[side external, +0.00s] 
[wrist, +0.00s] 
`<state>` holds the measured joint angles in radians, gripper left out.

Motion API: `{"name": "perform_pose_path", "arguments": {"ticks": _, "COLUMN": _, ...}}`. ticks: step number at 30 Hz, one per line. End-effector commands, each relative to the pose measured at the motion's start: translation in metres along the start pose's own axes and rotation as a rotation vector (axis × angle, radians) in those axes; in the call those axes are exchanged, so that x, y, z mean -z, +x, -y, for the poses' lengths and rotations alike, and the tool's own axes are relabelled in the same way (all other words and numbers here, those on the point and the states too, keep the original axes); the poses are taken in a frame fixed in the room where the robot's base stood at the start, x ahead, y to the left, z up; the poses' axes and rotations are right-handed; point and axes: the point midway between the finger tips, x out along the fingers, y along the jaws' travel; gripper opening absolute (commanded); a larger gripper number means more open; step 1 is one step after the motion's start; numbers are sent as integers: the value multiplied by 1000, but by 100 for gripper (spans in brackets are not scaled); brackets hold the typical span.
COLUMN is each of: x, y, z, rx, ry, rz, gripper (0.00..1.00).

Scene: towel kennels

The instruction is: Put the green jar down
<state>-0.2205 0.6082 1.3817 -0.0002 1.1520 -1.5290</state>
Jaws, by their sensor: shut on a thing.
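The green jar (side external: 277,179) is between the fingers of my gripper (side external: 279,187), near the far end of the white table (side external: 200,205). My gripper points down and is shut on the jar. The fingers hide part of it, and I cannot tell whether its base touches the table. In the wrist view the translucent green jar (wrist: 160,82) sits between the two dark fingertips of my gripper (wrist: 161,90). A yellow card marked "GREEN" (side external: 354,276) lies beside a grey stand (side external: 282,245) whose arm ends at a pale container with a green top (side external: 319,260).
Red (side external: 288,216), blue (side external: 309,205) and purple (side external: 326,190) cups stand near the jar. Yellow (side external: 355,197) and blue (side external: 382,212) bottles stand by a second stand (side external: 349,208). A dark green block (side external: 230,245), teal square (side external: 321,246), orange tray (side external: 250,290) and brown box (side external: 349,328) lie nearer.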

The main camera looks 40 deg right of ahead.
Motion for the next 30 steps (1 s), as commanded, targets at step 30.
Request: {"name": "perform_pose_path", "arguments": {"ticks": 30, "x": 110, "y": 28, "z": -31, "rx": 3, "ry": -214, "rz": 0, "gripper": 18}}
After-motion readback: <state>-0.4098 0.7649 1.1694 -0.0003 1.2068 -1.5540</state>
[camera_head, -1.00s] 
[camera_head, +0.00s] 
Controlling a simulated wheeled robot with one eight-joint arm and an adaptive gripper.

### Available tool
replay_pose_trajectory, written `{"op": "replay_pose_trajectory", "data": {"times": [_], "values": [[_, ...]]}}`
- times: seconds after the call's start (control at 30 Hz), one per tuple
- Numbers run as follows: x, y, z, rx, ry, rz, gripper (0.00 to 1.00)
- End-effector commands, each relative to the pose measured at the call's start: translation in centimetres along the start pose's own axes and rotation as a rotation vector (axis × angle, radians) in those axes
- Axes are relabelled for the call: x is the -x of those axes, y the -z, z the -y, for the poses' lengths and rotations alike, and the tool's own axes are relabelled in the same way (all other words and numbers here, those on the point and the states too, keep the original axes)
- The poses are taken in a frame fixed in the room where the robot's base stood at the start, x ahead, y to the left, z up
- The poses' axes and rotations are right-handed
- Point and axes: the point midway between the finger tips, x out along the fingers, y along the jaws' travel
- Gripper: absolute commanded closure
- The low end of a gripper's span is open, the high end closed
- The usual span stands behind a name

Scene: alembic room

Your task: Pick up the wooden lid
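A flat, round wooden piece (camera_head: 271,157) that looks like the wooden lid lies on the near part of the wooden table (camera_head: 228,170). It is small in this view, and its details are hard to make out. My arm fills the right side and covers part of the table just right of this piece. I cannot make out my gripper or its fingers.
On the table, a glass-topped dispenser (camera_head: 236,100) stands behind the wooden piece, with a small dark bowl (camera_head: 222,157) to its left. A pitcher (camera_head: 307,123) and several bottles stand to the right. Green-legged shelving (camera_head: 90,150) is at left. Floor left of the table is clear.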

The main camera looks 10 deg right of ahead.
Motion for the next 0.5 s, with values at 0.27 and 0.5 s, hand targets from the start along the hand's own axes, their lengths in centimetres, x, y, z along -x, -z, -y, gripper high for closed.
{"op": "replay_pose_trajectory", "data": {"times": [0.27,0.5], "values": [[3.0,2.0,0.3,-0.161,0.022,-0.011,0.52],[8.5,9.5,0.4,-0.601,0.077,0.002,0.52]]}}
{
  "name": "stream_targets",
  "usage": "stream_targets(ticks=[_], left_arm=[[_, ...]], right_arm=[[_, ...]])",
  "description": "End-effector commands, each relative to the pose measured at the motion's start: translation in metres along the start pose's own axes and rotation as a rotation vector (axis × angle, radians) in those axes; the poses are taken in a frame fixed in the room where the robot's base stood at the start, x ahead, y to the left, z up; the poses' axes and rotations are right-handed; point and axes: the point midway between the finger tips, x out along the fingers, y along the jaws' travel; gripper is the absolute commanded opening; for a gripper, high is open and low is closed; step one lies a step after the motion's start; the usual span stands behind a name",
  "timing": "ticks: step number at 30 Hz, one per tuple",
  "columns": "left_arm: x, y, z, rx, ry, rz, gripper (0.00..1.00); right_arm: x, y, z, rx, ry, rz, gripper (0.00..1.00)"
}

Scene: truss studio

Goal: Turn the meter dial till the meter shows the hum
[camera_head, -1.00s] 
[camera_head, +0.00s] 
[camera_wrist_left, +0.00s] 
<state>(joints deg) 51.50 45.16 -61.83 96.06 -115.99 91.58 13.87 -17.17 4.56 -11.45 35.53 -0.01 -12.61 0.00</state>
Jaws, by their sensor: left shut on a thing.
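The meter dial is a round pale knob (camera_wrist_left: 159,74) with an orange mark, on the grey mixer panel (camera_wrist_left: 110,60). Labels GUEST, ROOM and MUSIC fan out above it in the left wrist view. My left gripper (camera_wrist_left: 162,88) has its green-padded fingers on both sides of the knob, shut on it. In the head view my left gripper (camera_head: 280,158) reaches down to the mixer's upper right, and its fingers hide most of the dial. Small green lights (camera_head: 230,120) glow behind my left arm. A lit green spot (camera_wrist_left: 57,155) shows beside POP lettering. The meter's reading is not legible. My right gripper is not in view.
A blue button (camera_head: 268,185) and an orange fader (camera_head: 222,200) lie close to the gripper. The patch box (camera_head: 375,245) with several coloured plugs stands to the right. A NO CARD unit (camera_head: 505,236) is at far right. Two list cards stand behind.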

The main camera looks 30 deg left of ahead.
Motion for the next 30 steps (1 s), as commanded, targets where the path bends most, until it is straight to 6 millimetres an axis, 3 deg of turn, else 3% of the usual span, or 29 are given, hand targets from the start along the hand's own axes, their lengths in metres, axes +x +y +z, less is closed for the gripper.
:::
§ **Direction**:
Find the string "taken" in the listing and return every line that holds it.

§ **Expected answer**:
Motion API: `{"name": "perform_pose_path", "arguments": {"ticks": _, "COLUMN": _, ...}}`. ticks: step number at 30 Hz, one per line. End-effector commands, each relative to the pose measured at the motion's start: translation in metres along the start pose's own axes and rotation as a rotation vector (axis × angle, radians) in those axes; in the call those axes are exchanged, so that x, y, z mean -z, +x, -y, for the poses' lengths and rotations alike, and the tool's own axes are relabelled in the same way (all other words and numbers here, those on the point and the states too, keep the original axes); the poses are taken in a frame fixed in the room where the robot's base stood at the start, x ahead, y to the left, z up; the poses' axes and rotations are right-handed; point and axes: the point midway between the finger tips, x out along the fingers, y along the jaws' travel; gripper opening absolute (commanded); a larger gripper number means more open; step 1 is one step after the motion's start; numbers are sent as integers: the value multiplied by 1000, but by 100 for gripper (spans in brackets are not scaled); brackets hold the typical span.
- The poses are taken in a frame fixed in the room where the robot's base stood at the start, x ahead, y to the left, z up
  "description": "End-effector commands, each relative to the pose measured at the motion's start: translation in metres along the start pose's own axes and rotation as a rotation vector (axis × angle, radians) in those axes; the poses are taken in a frame fixed in the room where the robot's base stood at the start, x ahead, y to the left, z up; the poses' axes and rotations are right-handed; point and axes: the point midway between the finger tips, x out along the fingers, y along the jaws' travel; gripper is the absolute commanded opening; for a gripper, high is open and low is closed; step one lies a step after the motion's start; the usual span stands behind a name",

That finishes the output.